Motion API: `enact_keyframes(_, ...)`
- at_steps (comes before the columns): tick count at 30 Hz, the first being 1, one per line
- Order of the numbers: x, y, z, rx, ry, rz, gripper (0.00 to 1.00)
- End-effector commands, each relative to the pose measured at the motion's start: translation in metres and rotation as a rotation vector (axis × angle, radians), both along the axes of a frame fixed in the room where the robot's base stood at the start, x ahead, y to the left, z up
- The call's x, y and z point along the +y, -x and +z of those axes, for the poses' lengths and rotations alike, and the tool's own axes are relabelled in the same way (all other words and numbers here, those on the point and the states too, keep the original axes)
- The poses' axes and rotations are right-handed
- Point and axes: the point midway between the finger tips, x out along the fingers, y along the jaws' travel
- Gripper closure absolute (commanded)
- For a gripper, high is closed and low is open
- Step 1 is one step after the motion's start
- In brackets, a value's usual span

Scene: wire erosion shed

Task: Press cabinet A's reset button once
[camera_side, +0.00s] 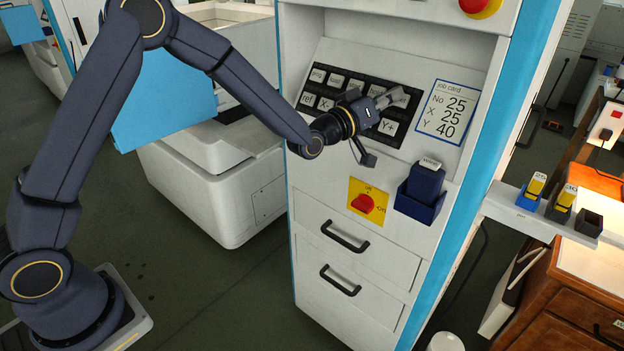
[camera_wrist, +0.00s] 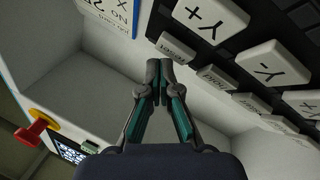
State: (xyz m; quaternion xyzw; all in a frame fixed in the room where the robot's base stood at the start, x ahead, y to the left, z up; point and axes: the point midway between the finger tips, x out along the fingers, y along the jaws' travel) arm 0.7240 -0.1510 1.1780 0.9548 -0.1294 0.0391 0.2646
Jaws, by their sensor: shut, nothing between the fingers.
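A white machine cabinet (camera_side: 297,205) with blue edges fills the middle of the side view; no letter A shows on it. Its dark key panel (camera_side: 383,138) carries white keys, including Y+ (camera_side: 388,127) and ref. In the wrist view, a small key (camera_wrist: 178,48) beside the Y+ key (camera_wrist: 205,18) has a lettered label, blurred but possibly reset. My gripper (camera_side: 392,102) is shut and empty, in front of the panel's right end. In the wrist view its fingertips (camera_wrist: 160,68) appear just beside that small key. I cannot tell whether they touch it.
A job card (camera_side: 447,112) is right of the keys. Below are a red rotary switch (camera_side: 366,203) on yellow and a blue holder (camera_side: 419,206) with a tagged block. A red mushroom knob (camera_wrist: 32,131) stands out above. A shelf (camera_side: 520,211) with small bins juts out right.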

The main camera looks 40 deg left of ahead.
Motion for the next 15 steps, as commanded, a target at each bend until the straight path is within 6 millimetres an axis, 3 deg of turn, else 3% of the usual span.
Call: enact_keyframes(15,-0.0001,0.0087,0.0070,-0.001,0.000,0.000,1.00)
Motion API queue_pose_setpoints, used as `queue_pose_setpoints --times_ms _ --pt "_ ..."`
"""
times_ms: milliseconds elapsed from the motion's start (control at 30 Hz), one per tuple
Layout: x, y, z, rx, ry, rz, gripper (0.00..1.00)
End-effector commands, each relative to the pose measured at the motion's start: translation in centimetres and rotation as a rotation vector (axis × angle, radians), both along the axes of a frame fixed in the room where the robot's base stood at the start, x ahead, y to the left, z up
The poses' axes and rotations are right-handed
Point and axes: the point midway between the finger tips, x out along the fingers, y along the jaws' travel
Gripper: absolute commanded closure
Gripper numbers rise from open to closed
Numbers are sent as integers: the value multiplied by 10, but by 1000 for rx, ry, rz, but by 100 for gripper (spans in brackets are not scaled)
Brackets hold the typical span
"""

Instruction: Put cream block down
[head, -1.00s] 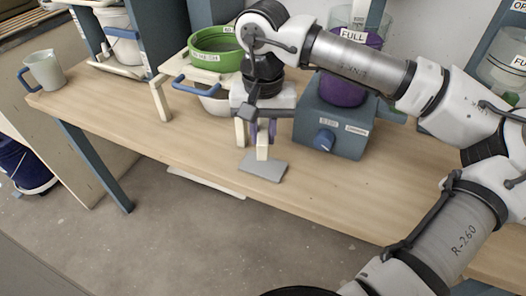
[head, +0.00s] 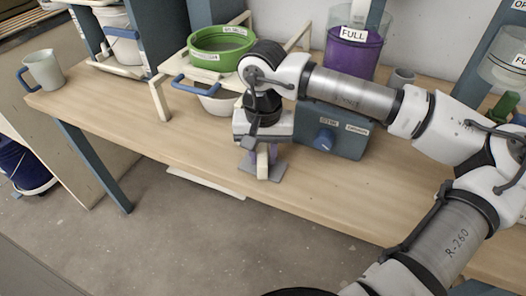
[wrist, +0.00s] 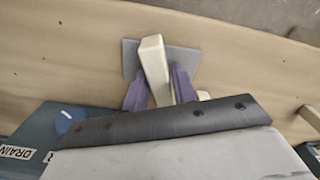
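The cream block (head: 262,166) stands nearly upright between the purple fingers of my gripper (head: 265,156). Its lower end overlaps the front part of a flat grey plate (head: 246,167) on the table. I cannot tell for sure whether it touches the plate. In the wrist view the block (wrist: 153,66) lies between the two fingers (wrist: 158,88), one close on each side, and looks gripped. The grey plate (wrist: 184,60) shows behind it there. My gripper's body hides part of the block's upper end in the head view.
A blue-grey box (head: 345,139) with a knob stands just right of my gripper. A green sieve (head: 222,62) on a wooden stand with a blue handle is behind left, over a white bowl. A grey jug (head: 43,72) is far left. The table front (head: 330,205) is clear.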

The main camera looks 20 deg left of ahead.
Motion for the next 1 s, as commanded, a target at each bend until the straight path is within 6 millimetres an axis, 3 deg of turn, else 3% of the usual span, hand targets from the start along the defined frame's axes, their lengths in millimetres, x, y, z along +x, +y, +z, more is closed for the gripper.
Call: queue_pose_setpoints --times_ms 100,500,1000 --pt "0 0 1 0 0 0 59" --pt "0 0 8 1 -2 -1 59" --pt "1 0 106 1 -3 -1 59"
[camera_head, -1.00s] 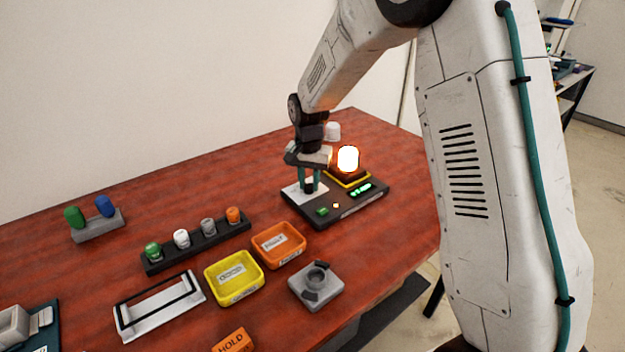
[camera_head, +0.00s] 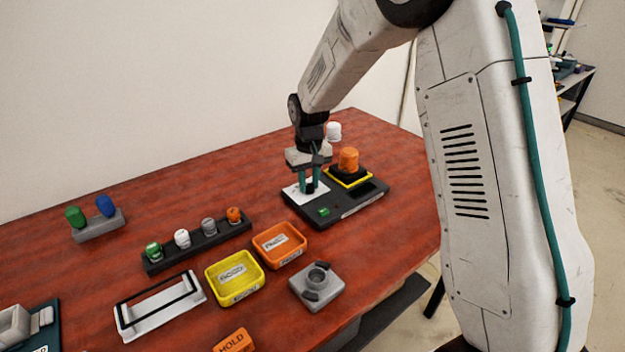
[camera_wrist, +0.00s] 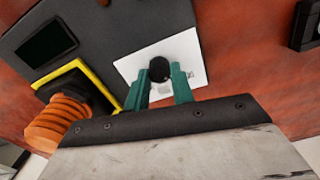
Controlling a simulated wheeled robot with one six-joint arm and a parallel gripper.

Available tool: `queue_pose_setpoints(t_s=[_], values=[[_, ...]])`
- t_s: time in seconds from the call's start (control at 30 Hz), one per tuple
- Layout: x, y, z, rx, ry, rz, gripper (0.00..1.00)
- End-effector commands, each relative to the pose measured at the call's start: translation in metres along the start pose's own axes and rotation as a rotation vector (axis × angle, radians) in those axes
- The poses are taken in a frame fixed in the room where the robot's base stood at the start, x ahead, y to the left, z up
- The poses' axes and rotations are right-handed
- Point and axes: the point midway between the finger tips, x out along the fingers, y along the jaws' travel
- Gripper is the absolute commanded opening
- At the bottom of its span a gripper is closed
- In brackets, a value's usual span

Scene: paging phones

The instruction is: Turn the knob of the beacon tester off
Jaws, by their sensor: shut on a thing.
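The beacon tester (camera_head: 345,207) is a dark flat box at the right of the table. Its black knob (camera_wrist: 159,69) stands on a white plate (camera_wrist: 190,50). My gripper (camera_head: 309,186) is over that plate, with its teal fingers on either side of the knob and shut on it; the fingers also show in the wrist view (camera_wrist: 163,88). An orange beacon (camera_head: 348,160) sits unlit in the yellow-edged socket (camera_head: 352,183) on the tester. The tester's display (camera_wrist: 46,43) is dark. A green button (camera_head: 323,212) is on the tester's front.
A yellow tray (camera_head: 235,296) and an orange tray (camera_head: 281,261) stand left of the tester. A grey fixture (camera_head: 316,300) is in front. A black rack (camera_head: 200,250) holds several coloured beacons. A white cylinder (camera_head: 333,131) stands behind my wrist.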

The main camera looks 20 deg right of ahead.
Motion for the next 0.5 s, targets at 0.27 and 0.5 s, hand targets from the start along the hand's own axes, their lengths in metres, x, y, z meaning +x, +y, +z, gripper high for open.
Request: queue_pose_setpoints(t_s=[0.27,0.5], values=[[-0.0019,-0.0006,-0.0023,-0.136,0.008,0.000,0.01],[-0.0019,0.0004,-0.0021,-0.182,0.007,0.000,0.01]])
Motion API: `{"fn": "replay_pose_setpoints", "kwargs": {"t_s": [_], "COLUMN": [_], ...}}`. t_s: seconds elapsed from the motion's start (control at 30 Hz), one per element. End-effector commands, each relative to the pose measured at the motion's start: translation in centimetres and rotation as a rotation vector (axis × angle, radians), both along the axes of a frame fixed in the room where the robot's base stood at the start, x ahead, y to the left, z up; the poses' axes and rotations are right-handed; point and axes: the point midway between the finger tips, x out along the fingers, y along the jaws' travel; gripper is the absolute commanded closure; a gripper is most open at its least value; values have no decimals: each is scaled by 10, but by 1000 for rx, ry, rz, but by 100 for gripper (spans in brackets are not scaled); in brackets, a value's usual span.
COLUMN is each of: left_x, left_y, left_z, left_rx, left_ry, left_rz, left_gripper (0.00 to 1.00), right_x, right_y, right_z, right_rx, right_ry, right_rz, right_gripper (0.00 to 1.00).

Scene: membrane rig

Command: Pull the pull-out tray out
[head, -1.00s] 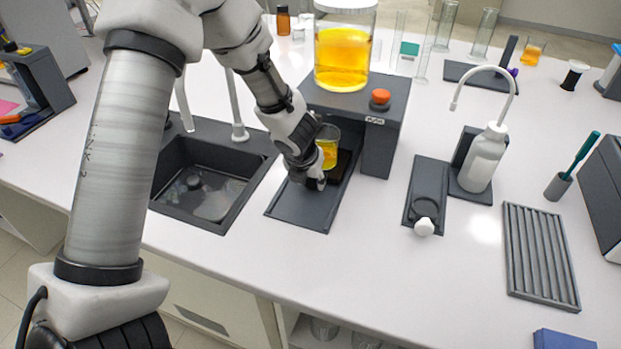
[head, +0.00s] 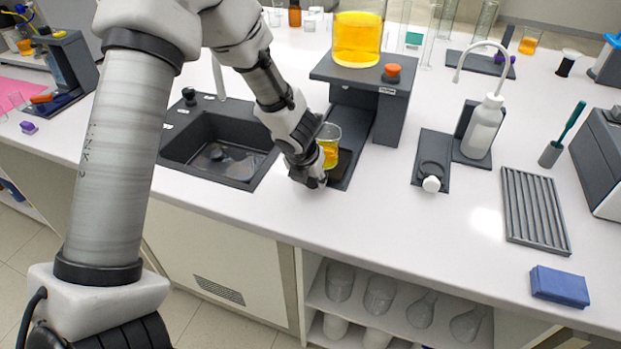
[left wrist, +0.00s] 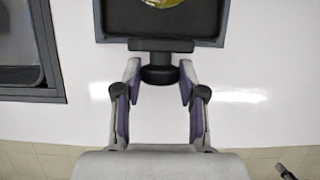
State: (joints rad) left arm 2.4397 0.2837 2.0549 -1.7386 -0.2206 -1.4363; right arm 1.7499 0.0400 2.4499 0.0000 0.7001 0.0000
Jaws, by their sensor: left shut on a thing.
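The black pull-out tray (head: 344,163) lies on the grey base plate of the membrane rig, near the plate's front edge. It carries a beaker (head: 329,146) of yellow liquid, partly hidden by my left gripper (head: 310,179). In the left wrist view the tray (left wrist: 125,18) is at the top, with the round bottom of the yellow liquid cut off by the frame. Its dark knob handle (left wrist: 160,74) sits between the fingers of my left gripper (left wrist: 159,82), which is shut on it. In the head view my gripper hides the handle.
The rig's shelf (head: 343,74) holds a large jar (head: 358,38) of yellow liquid and an orange knob (head: 391,73). A sink (head: 215,150) is left of the tray. A wash bottle (head: 483,128) stands right.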

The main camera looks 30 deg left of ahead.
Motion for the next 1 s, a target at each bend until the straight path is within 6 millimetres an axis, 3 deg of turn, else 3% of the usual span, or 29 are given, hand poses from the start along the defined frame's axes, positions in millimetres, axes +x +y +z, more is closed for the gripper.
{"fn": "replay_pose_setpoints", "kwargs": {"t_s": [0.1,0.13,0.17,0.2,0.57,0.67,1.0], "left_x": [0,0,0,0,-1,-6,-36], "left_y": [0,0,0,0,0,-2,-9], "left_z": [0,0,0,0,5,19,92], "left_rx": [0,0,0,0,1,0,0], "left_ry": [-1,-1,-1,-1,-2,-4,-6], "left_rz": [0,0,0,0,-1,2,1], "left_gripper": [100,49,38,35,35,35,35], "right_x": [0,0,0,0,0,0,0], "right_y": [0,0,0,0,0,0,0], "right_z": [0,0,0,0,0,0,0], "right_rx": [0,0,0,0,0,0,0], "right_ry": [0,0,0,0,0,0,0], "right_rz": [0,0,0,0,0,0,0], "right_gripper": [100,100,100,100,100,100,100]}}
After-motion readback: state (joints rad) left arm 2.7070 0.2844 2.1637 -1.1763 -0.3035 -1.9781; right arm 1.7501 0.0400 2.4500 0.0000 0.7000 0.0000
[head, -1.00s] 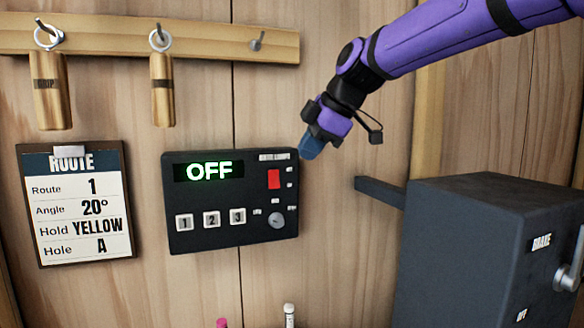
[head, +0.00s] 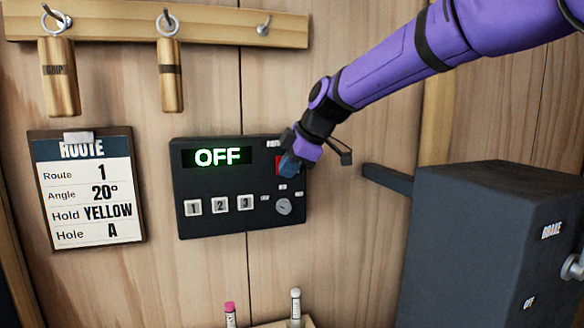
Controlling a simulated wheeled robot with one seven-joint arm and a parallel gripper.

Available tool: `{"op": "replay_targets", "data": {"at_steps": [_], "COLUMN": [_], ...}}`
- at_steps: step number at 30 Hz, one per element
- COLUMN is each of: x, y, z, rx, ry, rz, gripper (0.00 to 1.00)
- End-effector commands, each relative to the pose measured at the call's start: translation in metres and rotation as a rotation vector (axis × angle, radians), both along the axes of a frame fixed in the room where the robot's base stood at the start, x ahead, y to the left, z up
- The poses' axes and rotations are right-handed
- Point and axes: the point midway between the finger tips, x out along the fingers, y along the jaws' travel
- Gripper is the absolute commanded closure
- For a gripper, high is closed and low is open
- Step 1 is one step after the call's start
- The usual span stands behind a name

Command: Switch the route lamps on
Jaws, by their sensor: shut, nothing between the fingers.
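A black lamp control panel (head: 240,222) is on the wooden wall, left of centre. Its display (head: 217,157) reads OFF in green. Below the display are white buttons 1 (head: 193,208), 2 (head: 220,205) and 3 (head: 246,202), with a grey round knob (head: 284,207) to their right. A red rocker switch (head: 279,163) sits at the panel's upper right, partly hidden by my gripper. My gripper (head: 289,166) is shut and empty, its blue tips in front of the switch's right and lower side. I cannot tell whether they touch it.
A route card (head: 93,190) left of the panel reads Route 1, Angle 20°, Hold YELLOW, Hole A. Wooden blocks (head: 59,80) hang from a hook rail (head: 210,25) above. A dark box (head: 480,240) marked BRAKE stands at the right. Two capped pens (head: 296,305) stand below.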

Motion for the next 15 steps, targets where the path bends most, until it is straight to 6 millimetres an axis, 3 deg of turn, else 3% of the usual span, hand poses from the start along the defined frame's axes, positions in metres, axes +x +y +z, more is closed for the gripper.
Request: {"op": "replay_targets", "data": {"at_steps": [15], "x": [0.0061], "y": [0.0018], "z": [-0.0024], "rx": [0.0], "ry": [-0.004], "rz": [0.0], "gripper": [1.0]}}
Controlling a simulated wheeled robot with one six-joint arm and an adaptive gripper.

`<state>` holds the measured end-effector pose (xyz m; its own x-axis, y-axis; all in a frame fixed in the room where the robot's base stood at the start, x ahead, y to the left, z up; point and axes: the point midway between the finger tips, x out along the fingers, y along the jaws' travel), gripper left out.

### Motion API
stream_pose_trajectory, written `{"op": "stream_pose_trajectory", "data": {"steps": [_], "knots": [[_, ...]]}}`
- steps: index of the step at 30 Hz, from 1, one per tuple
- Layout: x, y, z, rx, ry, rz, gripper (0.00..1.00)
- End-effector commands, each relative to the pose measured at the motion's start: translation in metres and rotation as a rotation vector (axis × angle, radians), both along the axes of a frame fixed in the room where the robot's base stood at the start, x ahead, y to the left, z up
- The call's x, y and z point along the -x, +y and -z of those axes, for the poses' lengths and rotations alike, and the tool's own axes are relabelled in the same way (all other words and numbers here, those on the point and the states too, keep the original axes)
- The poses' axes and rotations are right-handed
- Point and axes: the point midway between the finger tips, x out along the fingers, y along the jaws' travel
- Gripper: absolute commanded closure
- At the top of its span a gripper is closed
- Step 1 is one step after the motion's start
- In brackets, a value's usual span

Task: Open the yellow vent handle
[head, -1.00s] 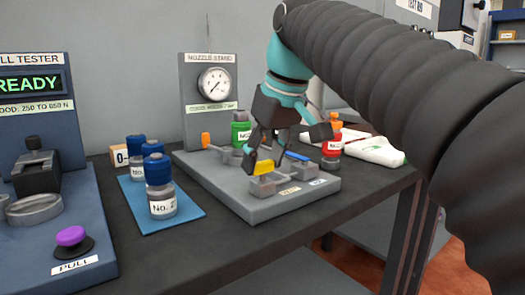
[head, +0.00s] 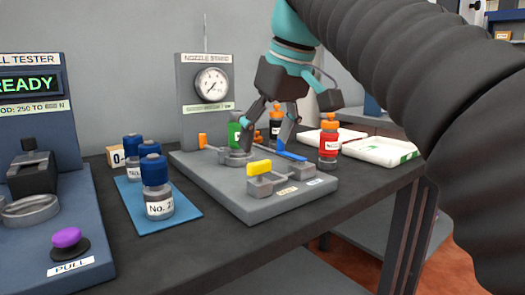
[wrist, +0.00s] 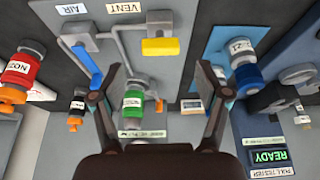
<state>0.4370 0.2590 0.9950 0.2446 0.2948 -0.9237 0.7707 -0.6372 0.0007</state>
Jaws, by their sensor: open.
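The yellow vent handle (head: 260,167) is at the front of the grey nozzle stand (head: 245,208), by the VENT label. In the wrist view the yellow handle (wrist: 160,46) lies crosswise at the top centre, beyond the fingertips and apart from them. My gripper (head: 262,151) is open and empty, behind the handle and over the area of the green bottle (head: 234,131). In the wrist view my gripper's fingers (wrist: 163,76) stand wide apart, with the green bottle (wrist: 134,104) seen between them. The head view does not show clearly how far the handle is turned.
A blue handle (head: 291,155) by the AIR label is close to my right finger. A red bottle (head: 329,143) stands to the right, and blue-capped bottles (head: 158,187) stand on a blue mat at left. The gauge panel (head: 209,105) rises behind. The table's front is clear.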

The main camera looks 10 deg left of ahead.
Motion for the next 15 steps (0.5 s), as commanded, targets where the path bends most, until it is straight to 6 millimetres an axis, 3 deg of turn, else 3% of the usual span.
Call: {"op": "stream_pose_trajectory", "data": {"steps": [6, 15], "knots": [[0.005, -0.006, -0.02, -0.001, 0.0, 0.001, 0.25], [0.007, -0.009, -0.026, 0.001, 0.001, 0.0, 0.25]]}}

______________________________

Taking the records above, retype every line from the one with "- At the bottom" down to the one with "Motion for the next 0.5", exactly and with nothing else.

SOLUTION TO THIS PROBLEM:
- At the bottom of its span a gripper is closed
- In brackets, a value's usual span

Scene: paging phones

The instruction is: Turn the knob of the beacon tester off
Jaws, by their sensor: shut on a thing.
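The beacon tester (camera_head: 345,207) is a dark flat box at the right of the table. Its black knob (camera_wrist: 159,69) stands on a white plate (camera_wrist: 190,50). My gripper (camera_head: 309,186) is over that plate, with its teal fingers on either side of the knob and shut on it; the fingers also show in the wrist view (camera_wrist: 163,88). An orange beacon (camera_head: 348,160) sits unlit in the yellow-edged socket (camera_head: 352,183) on the tester. The tester's display (camera_wrist: 46,43) is dark. A green button (camera_head: 323,212) is on the tester's front.
A yellow tray (camera_head: 235,296) and an orange tray (camera_head: 281,261) stand left of the tester. A grey fixture (camera_head: 316,300) is in front. A black rack (camera_head: 200,250) holds several coloured beacons. A white cylinder (camera_head: 333,131) stands behind my wrist.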

The main camera looks 20 deg right of ahead.
Motion for the next 0.5 s, targets at 0.27 and 0.5 s, hand targets from the start along the hand's own axes, their lengths in metres, x, y, z meaning +x, +y, +z, gripper high for open.

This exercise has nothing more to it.